## Given task
Pictures aside, quote the whole listing exactly.

Robot state and action records
■ ■ ■ ■ ■

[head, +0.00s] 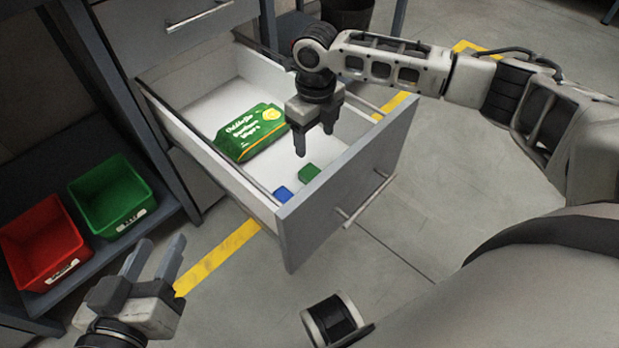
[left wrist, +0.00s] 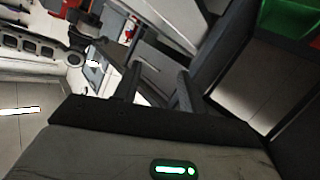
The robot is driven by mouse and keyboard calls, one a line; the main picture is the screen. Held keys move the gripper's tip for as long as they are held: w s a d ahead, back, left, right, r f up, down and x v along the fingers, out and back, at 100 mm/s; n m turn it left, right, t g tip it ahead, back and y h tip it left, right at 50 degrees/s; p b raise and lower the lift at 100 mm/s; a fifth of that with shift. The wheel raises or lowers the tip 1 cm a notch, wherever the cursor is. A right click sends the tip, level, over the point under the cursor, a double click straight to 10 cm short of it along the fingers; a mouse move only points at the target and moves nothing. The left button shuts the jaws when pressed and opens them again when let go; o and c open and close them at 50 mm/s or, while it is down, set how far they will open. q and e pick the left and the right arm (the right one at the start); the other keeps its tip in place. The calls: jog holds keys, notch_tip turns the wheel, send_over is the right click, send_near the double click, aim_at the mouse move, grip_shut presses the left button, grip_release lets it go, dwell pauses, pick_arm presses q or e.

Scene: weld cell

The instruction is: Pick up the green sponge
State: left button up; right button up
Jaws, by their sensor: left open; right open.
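A small green sponge (head: 309,173) lies in the open drawer (head: 352,172), near its front panel. My right gripper (head: 314,150) is open and points down over the drawer, just above and behind the sponge in the head view, with nothing between its fingers. My left gripper (head: 155,258) is open and empty, outside the drawer at the lower left. Its fingers also show in the left wrist view (left wrist: 155,88). I cannot make out the sponge in the left wrist view.
A blue block (head: 283,195) lies beside the sponge. A green packet of wipes (head: 250,132) lies further back in the drawer. A red bin (head: 42,243) and a green bin (head: 112,198) stand on a low shelf at left. The drawer walls and front panel surround the sponge.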

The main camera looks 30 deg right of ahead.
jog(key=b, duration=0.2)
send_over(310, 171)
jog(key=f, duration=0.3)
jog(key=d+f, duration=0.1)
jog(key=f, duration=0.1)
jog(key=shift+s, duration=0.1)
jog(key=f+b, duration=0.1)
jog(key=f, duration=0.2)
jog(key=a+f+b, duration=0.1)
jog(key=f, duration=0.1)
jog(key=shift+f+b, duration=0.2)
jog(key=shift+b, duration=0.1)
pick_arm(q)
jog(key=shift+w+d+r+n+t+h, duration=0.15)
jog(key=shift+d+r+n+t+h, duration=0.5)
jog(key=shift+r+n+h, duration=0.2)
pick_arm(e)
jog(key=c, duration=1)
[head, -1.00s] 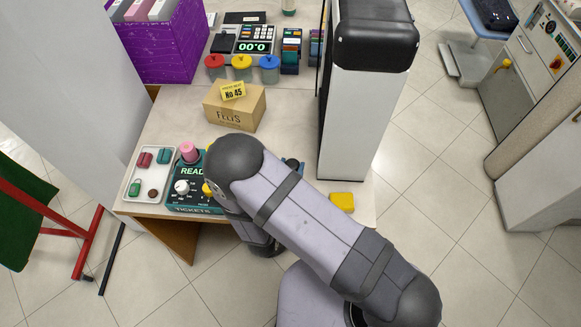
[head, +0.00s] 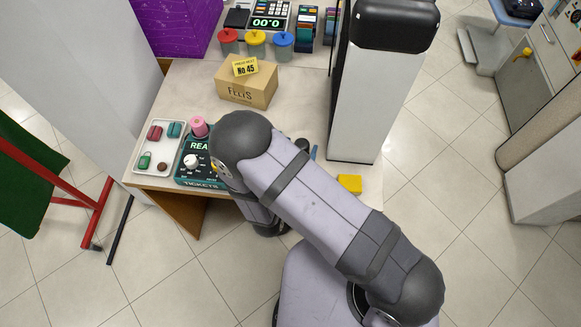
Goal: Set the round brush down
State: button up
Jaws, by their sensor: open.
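I cannot make out the round brush for certain in the head view. A small dark rounded thing (head: 302,144) shows just past my arm on the counter (head: 300,100), beside a thin blue piece (head: 313,152); I cannot tell what either is. My grey arm crosses the front of the counter, and its bent joint covers part of the teal ticket device. My gripper's fingers are not visible; the arm hides that area.
A white tray (head: 153,172) with small coloured items and the teal ticket device (head: 195,178) stand at the front left. A cardboard box (head: 247,91), a tall white unit (head: 357,110) and a yellow block (head: 350,183) stand on the counter. Some counter near the box is clear.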

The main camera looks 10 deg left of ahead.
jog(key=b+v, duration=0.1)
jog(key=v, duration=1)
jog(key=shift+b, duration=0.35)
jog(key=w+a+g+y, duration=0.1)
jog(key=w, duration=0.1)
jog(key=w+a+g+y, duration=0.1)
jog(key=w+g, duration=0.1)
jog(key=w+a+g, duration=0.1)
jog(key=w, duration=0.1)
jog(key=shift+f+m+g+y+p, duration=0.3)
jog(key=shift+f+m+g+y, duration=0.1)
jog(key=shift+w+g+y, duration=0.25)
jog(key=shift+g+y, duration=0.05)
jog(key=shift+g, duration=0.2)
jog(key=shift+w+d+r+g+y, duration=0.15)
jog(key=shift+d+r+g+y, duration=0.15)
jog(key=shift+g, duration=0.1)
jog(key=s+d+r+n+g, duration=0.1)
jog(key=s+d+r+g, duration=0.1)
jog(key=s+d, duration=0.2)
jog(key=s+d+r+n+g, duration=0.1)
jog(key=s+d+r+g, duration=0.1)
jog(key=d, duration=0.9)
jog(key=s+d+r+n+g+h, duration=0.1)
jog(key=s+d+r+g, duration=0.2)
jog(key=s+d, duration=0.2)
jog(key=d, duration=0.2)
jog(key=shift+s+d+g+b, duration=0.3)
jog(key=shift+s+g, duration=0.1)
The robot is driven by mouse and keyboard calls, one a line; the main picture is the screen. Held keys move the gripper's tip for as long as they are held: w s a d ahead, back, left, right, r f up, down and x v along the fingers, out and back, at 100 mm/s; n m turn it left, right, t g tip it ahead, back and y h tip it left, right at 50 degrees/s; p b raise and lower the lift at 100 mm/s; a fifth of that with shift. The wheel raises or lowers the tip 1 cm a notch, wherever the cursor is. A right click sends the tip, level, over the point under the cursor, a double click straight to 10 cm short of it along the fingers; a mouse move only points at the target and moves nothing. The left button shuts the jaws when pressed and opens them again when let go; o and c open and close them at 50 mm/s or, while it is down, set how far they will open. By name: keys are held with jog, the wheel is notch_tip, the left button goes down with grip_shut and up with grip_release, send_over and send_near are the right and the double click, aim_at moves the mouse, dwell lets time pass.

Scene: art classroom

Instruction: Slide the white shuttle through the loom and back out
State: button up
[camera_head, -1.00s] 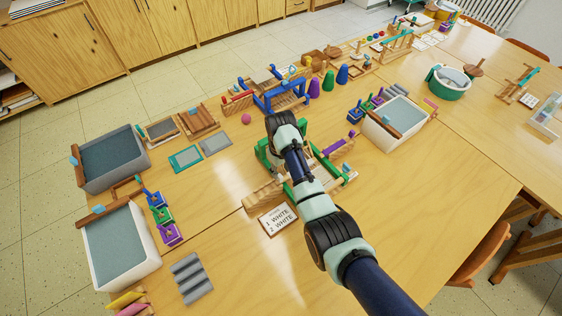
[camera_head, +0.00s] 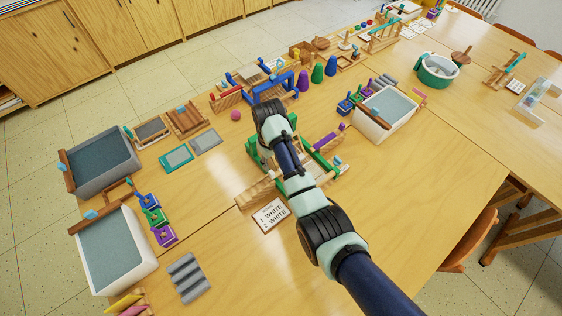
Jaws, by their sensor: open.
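A green-framed loom with wooden parts stands mid-table; its left green post (camera_head: 252,150) and right green posts (camera_head: 335,168) show on either side of my arm. A purple bar (camera_head: 325,141) lies at its upper right. My dark and pale-green arm crosses over the loom from the lower right, its wrist near the blue frame behind. The wrist and forearm cover the loom's middle. My gripper's fingers are hidden beneath the wrist. I cannot make out the white shuttle; it may be hidden behind my arm. A card (camera_head: 270,215) reading "1 WHITE 2 WHITE" lies in front.
A blue-framed wooden loom (camera_head: 272,87) stands just behind, with coloured cones (camera_head: 317,72) beside it. A white bin (camera_head: 384,112) stands to the right; two more bins (camera_head: 119,259) stand at left. The table in front of the card is clear.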

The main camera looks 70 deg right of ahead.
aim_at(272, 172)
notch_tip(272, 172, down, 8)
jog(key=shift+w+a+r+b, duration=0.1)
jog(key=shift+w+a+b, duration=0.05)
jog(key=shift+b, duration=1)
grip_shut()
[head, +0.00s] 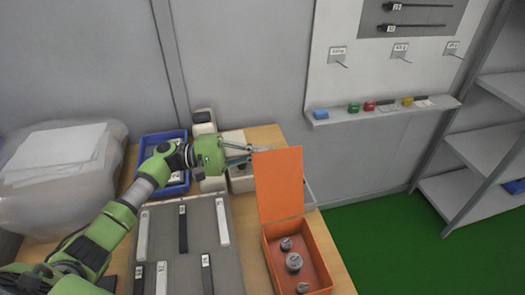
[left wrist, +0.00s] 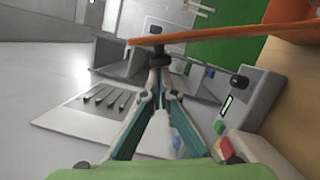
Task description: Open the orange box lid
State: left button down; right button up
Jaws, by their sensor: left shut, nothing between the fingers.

■ ■ ■ ■ ■

## Exercise answer
[head, +0.00s] 
[left wrist, +0.00s] 
The robot is driven by mouse and keyboard calls, one a line; the main picture is the screen. Held keys move the gripper's tip for as long as they are held: w s a d ahead, back, left, right, r f up, down and x v along the fingers, out and back, at 100 mm/s; n m turn it left, right, t g tip it ahead, back and y h tip it left, right at 50 degrees/s; p b raise and lower the lift at 100 mm/s; a fifth of that with shift. The wheel raises or lowers the tip 1 cm a notch, wherever the cursor is. A right click sends the tip, level, over the point under the cursor, a double click straight to 10 cm short of it along the fingers; a mouse move only points at the target and moves nothing. The left button shuts the jaws when pressed and opens them again when let go; o and c open and close them at 50 mm/s or, while it is down, set how far they will open. q and e pick the left and the right arm (the right one at the start); the other keeps its tip in place. The calls: jog holds keys, notch_tip turns the wheel, send_over is the right click, send_near the double click, aim_at the mouse move, grip_shut presses the left button, grip_release lets it go, dwell pauses, pick_arm presses q or e.

Scene: weld cell

The instruction is: Pick up the green sponge
State: left button up; right button up
Jaws, by their sensor: left open; right open.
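A small green sponge (head: 309,173) lies in the open drawer (head: 352,172), near its front panel. My right gripper (head: 314,150) is open and points down over the drawer, just above and behind the sponge in the head view, with nothing between its fingers. My left gripper (head: 155,258) is open and empty, outside the drawer at the lower left. Its fingers also show in the left wrist view (left wrist: 155,88). I cannot make out the sponge in the left wrist view.
A blue block (head: 283,195) lies beside the sponge. A green packet of wipes (head: 250,132) lies further back in the drawer. A red bin (head: 42,243) and a green bin (head: 112,198) stand on a low shelf at left. The drawer walls and front panel surround the sponge.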

The main camera looks 30 deg right of ahead.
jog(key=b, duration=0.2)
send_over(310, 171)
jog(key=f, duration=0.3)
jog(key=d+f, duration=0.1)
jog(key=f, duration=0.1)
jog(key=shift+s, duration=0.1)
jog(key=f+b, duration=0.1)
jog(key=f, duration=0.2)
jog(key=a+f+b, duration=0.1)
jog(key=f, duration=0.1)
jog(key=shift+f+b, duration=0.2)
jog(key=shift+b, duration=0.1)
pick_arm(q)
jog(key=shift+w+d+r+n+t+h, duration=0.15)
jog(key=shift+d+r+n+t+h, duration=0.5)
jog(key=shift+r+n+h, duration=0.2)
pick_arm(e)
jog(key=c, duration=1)
[head, -1.00s] 
[head, +0.00s] 
Goal: Set the round brush down
State: button up
Jaws, by their sensor: open.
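I cannot make out the round brush for certain in the head view. A small dark rounded thing (head: 302,144) shows just past my arm on the counter (head: 300,100), beside a thin blue piece (head: 313,152); I cannot tell what either is. My grey arm crosses the front of the counter, and its bent joint covers part of the teal ticket device. My gripper's fingers are not visible; the arm hides that area.
A white tray (head: 153,172) with small coloured items and the teal ticket device (head: 195,178) stand at the front left. A cardboard box (head: 247,91), a tall white unit (head: 357,110) and a yellow block (head: 350,183) stand on the counter. Some counter near the box is clear.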

The main camera looks 10 deg left of ahead.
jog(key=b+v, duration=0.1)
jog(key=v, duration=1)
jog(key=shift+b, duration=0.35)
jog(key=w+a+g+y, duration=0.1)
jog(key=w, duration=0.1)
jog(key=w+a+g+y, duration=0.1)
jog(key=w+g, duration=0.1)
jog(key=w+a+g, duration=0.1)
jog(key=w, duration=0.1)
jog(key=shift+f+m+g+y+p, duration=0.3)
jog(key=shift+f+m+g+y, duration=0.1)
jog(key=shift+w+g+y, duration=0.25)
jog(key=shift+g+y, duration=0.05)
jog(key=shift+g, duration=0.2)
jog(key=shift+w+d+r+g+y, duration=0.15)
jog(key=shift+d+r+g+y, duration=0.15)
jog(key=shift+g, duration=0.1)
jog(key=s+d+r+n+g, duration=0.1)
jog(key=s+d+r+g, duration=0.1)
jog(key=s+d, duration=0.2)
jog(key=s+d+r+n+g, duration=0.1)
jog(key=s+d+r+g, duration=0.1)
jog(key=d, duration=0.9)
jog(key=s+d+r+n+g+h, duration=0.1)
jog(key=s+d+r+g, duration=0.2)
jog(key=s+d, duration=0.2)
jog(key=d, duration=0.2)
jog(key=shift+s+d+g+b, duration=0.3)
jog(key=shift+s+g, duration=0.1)
The robot is driven by mouse and keyboard calls, one a line; the main picture is the screen. Held keys move the gripper's tip for as long as they are held: w s a d ahead, back, left, right, r f up, down and x v along the fingers, out and back, at 100 mm/s; n m turn it left, right, t g tip it ahead, back and y h tip it left, right at 50 degrees/s; p b raise and lower the lift at 100 mm/s; a fifth of that with shift. The wheel raises or lowers the tip 1 cm a notch, wherever the cursor is. A right click sends the tip, level, over the point under the cursor, a double click straight to 10 cm short of it along the fingers; a mouse move only points at the target and moves nothing. The left button shuts the jaws when pressed and opens them again when let go; o and c open and close them at 50 mm/s or, while it is down, set how far they will open. By name: keys are held with jog, the wheel is notch_tip, the left button goes down with grip_shut and up with grip_release, send_over and send_near are the right and the double click, aim_at moves the mouse, dwell lets time pass.

Scene: art classroom

Instruction: Slide the white shuttle through the loom and back out
State: button up
[camera_head, -1.00s] 
[camera_head, +0.00s] 
Jaws, by their sensor: open.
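A green-framed loom with wooden parts stands mid-table; its left green post (camera_head: 252,150) and right green posts (camera_head: 335,168) show on either side of my arm. A purple bar (camera_head: 325,141) lies at its upper right. My dark and pale-green arm crosses over the loom from the lower right, its wrist near the blue frame behind. The wrist and forearm cover the loom's middle. My gripper's fingers are hidden beneath the wrist. I cannot make out the white shuttle; it may be hidden behind my arm. A card (camera_head: 270,215) reading "1 WHITE 2 WHITE" lies in front.
A blue-framed wooden loom (camera_head: 272,87) stands just behind, with coloured cones (camera_head: 317,72) beside it. A white bin (camera_head: 384,112) stands to the right; two more bins (camera_head: 119,259) stand at left. The table in front of the card is clear.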

The main camera looks 70 deg right of ahead.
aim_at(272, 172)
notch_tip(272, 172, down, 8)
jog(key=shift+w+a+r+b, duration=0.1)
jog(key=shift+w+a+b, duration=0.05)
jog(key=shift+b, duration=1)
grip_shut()
[head, +0.00s] 
[left wrist, +0.00s] 
Task description: Open the orange box lid
State: left button down; right button up
Jaws, by their sensor: left shut, nothing between the fingers.

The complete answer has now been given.